Exercise brief — Everything from the line containing "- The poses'" to the line containing "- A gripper", both lines included, must be copied exactly; nothing else should be.

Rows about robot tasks
================================
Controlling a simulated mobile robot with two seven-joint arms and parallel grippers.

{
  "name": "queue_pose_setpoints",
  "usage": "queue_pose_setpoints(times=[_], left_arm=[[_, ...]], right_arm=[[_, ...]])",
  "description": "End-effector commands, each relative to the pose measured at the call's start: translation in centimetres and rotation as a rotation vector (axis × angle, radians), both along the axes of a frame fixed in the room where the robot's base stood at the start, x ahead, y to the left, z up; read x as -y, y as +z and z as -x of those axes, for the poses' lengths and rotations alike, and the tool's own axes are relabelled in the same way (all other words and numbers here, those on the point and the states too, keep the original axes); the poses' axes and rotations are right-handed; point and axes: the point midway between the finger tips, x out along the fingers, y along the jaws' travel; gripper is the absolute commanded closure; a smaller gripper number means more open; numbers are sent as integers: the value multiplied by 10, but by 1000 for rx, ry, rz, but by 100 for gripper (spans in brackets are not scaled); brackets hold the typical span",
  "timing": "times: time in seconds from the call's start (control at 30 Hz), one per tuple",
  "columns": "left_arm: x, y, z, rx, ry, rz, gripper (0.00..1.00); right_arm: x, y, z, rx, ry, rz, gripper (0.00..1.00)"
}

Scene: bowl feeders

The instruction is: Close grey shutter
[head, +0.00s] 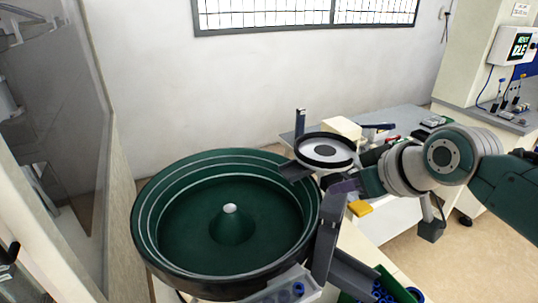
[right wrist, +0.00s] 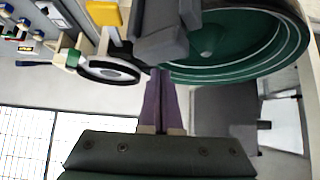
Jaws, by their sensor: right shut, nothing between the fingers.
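A grey upright plate (head: 325,240), which looks like the shutter, stands at the right rim of the large green bowl feeder (head: 160,225), at the head of a grey chute. In the right wrist view a grey block (right wrist: 163,40) sits in front of the green bowl (right wrist: 240,40). My right gripper (head: 337,188) has its purple fingers close together and empty, just above the grey plate. In the right wrist view the fingertips (right wrist: 158,72) are right by the grey block; I cannot tell if they touch. My left gripper is not in view.
A smaller dark bowl with a white disc (head: 325,150) stands behind the gripper. A yellow block (head: 359,208) is close to its right. Blue parts lie in a green bin (head: 400,284) at the bottom. A glass panel (head: 60,140) stands at the left.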

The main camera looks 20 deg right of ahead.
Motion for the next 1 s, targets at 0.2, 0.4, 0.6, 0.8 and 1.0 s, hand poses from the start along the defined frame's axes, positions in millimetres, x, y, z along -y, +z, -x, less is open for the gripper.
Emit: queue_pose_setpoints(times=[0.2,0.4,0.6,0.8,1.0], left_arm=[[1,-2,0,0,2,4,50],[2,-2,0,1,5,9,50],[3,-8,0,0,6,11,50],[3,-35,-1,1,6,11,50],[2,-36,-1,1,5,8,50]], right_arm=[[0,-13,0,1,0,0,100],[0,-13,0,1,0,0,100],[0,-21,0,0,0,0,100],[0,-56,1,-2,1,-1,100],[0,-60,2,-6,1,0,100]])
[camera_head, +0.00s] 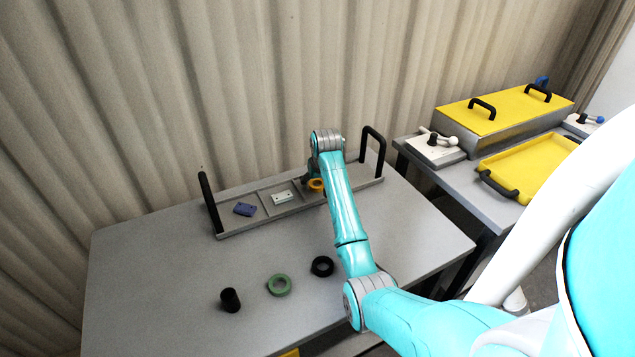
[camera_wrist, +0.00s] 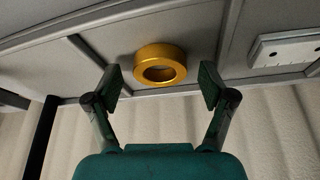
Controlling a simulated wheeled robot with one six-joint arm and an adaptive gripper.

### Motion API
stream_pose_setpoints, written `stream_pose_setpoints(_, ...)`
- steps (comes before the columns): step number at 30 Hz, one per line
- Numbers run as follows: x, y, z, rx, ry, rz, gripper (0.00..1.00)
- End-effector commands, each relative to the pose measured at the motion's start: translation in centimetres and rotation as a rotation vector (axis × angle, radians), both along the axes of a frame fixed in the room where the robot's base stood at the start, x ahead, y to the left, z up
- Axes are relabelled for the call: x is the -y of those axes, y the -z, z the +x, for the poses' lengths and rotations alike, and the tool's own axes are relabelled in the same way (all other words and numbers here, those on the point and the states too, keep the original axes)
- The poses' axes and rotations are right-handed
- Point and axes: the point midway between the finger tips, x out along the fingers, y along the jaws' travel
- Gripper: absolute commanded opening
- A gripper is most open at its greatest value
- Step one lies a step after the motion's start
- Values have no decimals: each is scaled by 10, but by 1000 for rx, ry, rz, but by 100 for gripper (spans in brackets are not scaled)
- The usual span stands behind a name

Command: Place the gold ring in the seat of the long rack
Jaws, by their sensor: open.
================================
Finished task —
- The poses' axes and rotations are right-handed
- Point and axes: the point midway between the finger tips, x out along the fingers, y along the jaws' travel
- Gripper: absolute commanded opening
- A gripper is most open at its greatest value

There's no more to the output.